§ **What you will do**
Nothing outside the stretch should be returned: give exactly the lines from the line containing "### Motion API" through the line containing "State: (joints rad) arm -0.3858", including both.

§ **Material for this task**
- - - - -
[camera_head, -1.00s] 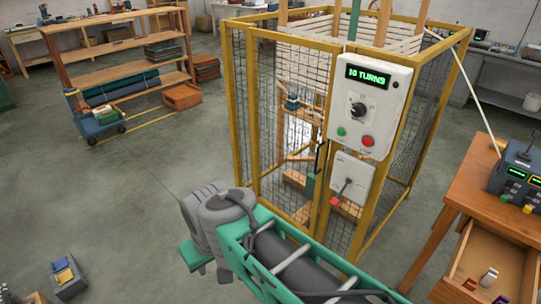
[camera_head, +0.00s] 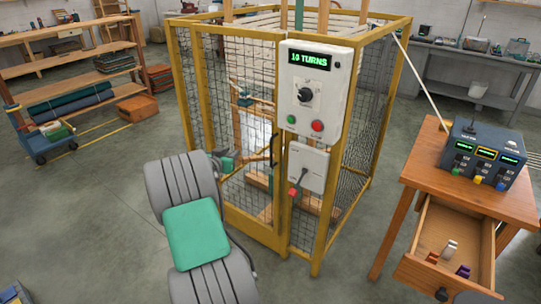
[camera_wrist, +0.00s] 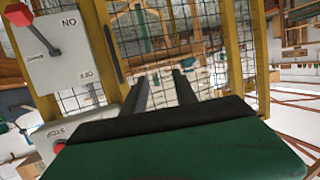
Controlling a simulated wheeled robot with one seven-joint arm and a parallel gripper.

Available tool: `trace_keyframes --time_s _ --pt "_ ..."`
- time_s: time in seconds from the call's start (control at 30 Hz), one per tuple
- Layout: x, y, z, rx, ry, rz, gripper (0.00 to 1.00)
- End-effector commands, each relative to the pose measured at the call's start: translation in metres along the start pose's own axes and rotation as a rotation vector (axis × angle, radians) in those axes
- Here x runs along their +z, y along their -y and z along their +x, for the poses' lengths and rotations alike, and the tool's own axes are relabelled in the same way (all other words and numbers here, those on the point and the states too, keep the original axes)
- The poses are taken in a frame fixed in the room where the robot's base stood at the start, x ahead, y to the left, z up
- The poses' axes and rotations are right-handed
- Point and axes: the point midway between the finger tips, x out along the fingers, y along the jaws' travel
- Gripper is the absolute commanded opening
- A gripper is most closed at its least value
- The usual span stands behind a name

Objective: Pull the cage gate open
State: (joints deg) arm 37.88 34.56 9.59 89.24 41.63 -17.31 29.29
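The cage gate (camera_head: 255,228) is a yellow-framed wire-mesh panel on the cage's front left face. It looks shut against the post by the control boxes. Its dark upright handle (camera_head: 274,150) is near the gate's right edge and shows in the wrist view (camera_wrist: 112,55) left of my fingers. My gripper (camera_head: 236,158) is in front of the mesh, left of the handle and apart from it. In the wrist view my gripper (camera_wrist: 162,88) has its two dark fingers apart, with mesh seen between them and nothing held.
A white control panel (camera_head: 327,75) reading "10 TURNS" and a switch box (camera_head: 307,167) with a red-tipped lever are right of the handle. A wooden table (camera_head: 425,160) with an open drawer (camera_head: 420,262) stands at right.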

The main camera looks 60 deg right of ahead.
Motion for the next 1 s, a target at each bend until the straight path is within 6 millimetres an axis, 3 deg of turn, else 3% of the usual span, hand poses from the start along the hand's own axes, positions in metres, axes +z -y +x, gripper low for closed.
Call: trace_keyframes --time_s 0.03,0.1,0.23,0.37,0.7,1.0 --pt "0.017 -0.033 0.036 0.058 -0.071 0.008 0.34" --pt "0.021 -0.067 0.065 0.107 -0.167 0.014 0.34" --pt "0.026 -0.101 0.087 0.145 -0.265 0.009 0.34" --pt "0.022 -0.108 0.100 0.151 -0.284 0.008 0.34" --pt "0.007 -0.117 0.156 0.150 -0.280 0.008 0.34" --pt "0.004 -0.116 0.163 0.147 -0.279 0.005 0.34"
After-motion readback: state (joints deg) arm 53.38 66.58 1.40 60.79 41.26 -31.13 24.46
- - - - -
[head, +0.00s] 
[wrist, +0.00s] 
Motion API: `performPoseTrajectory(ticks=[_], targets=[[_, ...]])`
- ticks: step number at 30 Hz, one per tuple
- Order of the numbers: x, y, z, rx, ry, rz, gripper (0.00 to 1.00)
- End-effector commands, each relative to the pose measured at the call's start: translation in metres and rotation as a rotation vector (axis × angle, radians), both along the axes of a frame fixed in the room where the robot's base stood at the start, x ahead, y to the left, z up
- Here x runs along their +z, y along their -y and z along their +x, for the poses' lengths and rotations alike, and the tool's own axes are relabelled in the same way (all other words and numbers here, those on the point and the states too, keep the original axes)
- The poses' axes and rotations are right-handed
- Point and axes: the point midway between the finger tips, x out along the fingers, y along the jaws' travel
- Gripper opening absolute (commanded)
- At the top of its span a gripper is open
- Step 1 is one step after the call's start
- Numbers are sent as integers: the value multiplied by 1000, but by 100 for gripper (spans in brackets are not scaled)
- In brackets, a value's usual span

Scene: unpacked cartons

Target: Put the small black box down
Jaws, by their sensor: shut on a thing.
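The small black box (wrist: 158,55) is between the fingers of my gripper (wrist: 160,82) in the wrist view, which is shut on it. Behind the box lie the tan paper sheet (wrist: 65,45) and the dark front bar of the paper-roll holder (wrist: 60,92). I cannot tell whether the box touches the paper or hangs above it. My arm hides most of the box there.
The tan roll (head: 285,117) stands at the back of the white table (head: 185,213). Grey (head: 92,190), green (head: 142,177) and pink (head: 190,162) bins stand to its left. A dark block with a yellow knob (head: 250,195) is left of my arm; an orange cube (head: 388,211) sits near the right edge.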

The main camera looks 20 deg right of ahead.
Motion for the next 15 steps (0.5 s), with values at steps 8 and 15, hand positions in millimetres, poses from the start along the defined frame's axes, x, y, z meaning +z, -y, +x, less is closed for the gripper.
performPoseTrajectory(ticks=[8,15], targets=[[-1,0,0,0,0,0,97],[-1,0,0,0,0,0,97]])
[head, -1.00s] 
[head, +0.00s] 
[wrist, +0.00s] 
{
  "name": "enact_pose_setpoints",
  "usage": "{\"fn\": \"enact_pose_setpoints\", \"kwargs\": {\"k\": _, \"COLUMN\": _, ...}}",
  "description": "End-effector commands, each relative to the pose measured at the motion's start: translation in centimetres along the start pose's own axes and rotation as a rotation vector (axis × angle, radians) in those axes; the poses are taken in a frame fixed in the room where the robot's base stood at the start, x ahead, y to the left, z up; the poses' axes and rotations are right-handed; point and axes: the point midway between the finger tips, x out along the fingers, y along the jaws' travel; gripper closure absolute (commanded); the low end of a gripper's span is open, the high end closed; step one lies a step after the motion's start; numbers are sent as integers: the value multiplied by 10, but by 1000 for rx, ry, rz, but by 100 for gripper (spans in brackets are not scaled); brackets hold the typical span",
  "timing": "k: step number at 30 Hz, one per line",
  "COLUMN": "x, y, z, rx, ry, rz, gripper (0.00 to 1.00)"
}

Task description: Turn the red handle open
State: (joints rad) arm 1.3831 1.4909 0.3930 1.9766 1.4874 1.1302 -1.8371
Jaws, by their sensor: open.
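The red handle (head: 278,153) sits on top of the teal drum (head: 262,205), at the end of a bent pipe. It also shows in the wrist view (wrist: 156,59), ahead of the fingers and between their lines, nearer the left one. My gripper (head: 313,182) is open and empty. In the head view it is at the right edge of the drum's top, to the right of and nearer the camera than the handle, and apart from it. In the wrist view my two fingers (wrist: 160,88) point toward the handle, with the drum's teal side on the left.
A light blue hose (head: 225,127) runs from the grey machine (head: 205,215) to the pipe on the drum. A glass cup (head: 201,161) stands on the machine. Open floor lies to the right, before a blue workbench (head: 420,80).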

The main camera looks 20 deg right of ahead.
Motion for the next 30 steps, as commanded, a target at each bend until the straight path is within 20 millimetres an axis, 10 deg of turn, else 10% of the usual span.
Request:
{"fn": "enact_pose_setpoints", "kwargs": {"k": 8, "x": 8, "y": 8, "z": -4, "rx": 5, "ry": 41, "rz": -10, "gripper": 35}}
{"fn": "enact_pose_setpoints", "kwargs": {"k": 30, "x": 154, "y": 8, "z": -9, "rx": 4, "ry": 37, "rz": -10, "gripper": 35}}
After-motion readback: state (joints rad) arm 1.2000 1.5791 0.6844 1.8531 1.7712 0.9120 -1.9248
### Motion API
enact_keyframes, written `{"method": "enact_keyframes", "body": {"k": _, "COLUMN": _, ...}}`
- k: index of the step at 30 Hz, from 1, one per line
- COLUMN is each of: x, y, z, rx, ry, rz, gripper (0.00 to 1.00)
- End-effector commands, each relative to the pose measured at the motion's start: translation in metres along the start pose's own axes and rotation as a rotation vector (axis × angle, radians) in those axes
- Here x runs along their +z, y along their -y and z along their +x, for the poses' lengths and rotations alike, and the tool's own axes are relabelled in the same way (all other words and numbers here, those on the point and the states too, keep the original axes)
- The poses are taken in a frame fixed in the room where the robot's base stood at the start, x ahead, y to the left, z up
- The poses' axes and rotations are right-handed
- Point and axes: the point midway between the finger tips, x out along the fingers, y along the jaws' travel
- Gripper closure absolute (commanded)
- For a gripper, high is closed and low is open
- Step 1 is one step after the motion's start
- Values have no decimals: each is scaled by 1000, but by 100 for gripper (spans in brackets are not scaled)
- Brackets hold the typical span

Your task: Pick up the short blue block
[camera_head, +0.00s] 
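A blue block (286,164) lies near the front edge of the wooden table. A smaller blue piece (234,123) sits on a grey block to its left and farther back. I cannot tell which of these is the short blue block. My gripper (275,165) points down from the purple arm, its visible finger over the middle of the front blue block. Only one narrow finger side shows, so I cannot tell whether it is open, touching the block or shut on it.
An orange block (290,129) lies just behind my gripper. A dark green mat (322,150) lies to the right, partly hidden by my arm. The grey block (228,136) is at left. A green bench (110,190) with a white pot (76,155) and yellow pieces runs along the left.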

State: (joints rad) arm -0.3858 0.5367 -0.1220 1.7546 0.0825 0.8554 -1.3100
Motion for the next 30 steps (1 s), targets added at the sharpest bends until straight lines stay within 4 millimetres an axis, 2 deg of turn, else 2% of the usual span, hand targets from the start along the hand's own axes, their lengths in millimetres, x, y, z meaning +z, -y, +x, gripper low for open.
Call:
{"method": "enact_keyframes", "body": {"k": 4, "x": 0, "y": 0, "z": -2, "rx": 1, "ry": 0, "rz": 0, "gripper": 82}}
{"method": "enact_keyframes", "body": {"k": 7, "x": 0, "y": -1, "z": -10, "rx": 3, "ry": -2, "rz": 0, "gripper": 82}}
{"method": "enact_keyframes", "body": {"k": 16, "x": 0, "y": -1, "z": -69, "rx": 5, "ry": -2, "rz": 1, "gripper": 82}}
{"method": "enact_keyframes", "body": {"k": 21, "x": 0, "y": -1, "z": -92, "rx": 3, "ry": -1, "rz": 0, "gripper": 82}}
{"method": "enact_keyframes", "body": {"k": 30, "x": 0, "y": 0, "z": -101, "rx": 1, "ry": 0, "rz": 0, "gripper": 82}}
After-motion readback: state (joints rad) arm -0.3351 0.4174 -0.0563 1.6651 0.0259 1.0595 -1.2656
- - - - -
§ **Correct response**
### Motion API
enact_keyframes, written `{"method": "enact_keyframes", "body": {"k": _, "COLUMN": _, ...}}`
- k: index of the step at 30 Hz, from 1, one per line
- COLUMN is each of: x, y, z, rx, ry, rz, gripper (0.00 to 1.00)
- End-effector commands, each relative to the pose measured at the motion's start: translation in metres along the start pose's own axes and rotation as a rotation vector (axis × angle, radians) in those axes
- Here x runs along their +z, y along their -y and z along their +x, for the poses' lengths and rotations alike, and the tool's own axes are relabelled in the same way (all other words and numbers here, those on the point and the states too, keep the original axes)
- The poses are taken in a frame fixed in the room where the robot's base stood at the start, x ahead, y to the left, z up
- The poses' axes and rotations are right-handed
- Point and axes: the point midway between the finger tips, x out along the fingers, y along the jaws' travel
- Gripper closure absolute (commanded)
- For a gripper, high is closed and low is open
- Step 1 is one step after the motion's start
- Values have no decimals: each is scaled by 1000, but by 100 for gripper (spans in brackets are not scaled)
- Brackets hold the typical span

Your task: Pick up the short blue block
[camera_head, +0.00s] 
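A blue block (286,164) lies near the front edge of the wooden table. A smaller blue piece (234,123) sits on a grey block to its left and farther back. I cannot tell which of these is the short blue block. My gripper (275,165) points down from the purple arm, its visible finger over the middle of the front blue block. Only one narrow finger side shows, so I cannot tell whether it is open, touching the block or shut on it.
An orange block (290,129) lies just behind my gripper. A dark green mat (322,150) lies to the right, partly hidden by my arm. The grey block (228,136) is at left. A green bench (110,190) with a white pot (76,155) and yellow pieces runs along the left.

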State: (joints rad) arm -0.3858 0.5367 -0.1220 1.7546 0.0825 0.8554 -1.3100

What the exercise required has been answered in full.